Lack of independence and efficiency of national complaint mechanisms
The CAT further criticised the Bahraini national complaint mechanisms for the lack of clarity of their mandates and for their lack of independence and efficiency. The Committee therefore urged Bahrain to “ensure that all mechanisms empowered to consider complaints by pre-trial detainees and convicted prisoners in all places of detention are independent” and to “ensure that all reports of torture or ill-treatment are investigated promptly, effectively and impartially by an independent mechanism with no institutional or hierarchical connection between the investigators and the alleged perpetrators”, i.e. the Ministry of Interior.

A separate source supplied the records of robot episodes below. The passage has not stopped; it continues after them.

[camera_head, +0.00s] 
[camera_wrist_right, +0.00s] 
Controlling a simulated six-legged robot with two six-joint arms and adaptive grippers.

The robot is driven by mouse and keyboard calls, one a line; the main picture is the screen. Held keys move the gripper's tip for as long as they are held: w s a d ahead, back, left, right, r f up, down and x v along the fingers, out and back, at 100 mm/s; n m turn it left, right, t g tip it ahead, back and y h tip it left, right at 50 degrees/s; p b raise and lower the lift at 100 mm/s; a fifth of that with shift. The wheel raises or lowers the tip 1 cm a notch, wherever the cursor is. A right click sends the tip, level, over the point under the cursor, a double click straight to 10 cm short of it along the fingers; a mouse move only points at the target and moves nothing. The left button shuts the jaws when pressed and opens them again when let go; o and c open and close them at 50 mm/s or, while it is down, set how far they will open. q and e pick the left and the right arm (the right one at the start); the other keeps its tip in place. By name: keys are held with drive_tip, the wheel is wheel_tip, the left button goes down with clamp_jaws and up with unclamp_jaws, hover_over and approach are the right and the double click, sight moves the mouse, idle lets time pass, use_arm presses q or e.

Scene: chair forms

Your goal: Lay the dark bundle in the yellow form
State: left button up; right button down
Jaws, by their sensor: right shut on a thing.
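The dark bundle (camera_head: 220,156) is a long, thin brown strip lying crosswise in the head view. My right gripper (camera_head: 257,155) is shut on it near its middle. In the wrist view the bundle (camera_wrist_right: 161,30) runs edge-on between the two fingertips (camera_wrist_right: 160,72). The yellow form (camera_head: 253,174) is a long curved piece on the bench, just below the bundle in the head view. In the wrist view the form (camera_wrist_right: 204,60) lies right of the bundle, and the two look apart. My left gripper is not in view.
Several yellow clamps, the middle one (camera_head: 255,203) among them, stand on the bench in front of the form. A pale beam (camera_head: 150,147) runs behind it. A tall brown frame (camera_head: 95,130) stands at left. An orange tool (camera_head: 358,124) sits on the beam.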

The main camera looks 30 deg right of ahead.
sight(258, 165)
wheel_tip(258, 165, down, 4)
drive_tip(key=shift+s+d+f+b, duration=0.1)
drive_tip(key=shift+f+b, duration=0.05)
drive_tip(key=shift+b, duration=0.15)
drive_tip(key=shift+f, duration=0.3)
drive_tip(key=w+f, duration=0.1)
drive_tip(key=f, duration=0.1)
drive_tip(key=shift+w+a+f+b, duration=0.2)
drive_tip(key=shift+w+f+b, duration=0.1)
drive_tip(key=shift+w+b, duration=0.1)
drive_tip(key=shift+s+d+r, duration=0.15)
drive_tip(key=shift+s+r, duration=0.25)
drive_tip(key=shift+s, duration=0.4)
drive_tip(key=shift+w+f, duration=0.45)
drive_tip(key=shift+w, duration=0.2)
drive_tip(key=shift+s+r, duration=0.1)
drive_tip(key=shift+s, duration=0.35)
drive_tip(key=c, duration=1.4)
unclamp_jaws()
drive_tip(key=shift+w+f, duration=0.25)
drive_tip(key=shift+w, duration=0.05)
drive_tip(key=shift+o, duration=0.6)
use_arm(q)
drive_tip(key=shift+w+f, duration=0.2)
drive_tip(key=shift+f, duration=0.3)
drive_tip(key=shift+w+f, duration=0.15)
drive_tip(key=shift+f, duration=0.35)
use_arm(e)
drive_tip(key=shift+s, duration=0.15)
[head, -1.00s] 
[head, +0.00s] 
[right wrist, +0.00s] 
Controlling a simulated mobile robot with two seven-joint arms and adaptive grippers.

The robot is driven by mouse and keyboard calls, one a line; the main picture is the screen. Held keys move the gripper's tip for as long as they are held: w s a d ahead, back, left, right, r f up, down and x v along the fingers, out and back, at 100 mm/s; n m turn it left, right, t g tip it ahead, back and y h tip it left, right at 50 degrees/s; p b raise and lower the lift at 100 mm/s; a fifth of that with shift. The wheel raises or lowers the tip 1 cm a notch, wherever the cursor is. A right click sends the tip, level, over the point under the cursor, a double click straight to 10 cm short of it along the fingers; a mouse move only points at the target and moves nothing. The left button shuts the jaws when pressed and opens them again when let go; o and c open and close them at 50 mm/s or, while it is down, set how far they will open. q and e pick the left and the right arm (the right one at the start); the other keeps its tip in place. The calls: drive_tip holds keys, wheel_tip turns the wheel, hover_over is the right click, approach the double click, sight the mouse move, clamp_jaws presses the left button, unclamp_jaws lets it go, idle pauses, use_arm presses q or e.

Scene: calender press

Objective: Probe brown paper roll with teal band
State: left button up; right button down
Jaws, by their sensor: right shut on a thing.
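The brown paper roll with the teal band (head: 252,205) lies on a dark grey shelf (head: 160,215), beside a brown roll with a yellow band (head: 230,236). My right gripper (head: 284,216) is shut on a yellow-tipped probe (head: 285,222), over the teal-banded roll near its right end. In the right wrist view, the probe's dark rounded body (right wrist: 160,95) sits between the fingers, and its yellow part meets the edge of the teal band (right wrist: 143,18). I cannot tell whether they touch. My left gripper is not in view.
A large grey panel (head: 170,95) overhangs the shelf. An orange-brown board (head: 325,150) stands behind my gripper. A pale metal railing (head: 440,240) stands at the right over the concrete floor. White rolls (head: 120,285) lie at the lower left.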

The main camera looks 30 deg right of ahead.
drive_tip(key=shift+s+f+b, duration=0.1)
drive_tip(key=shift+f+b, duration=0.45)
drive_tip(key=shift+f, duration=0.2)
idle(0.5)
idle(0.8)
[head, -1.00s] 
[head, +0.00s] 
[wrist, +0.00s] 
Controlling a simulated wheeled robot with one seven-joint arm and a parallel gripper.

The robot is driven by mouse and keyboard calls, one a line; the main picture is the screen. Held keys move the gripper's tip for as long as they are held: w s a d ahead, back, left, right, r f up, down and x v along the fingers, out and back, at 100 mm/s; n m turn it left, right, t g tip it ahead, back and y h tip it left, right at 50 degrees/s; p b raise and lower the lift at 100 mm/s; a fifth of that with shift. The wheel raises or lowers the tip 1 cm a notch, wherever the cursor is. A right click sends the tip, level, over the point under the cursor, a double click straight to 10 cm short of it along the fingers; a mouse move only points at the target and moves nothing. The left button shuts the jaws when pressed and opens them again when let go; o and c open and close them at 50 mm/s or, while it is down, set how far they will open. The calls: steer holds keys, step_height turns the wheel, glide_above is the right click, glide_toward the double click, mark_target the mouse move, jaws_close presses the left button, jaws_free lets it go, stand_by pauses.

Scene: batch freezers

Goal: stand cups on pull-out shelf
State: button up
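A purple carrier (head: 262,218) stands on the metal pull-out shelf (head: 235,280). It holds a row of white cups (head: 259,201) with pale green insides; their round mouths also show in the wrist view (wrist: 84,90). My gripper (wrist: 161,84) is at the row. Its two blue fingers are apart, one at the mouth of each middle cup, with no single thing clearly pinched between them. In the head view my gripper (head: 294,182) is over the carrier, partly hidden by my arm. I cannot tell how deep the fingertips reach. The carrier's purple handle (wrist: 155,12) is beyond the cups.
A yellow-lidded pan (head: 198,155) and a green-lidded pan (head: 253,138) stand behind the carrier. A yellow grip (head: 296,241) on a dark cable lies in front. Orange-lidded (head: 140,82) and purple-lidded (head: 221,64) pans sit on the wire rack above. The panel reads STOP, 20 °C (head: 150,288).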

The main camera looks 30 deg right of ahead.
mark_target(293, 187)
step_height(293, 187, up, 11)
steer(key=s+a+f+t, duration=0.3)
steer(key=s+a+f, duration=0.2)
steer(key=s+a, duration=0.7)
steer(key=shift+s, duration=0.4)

Prosecution of human rights defenders
The Committee finally highlighted the targeting, torture and reprisals against journalists and human rights defenders in Bahrain, and called for their release, since their detention constitutes a form of retaliation for their work.
What is next?
Bahrain’s next periodic report is due in May 2021, however, the Committee requested that Bahrain submit a follow-up report by 12 May 2018 on the implementation of its three priority recommendations, namely:
- The establishment of a moratorium on the death penalty;
- Ensuring the independence and efficiency of the national complaint mechanisms and;
- The acceptance of the UN Special Rapporteur on Torture’s request to conduct a country visit.
Alkarama will be closely following up the situation of torture in Bahrain and will provide the Committee with a follow-up report assessing the implementation of these recommendations.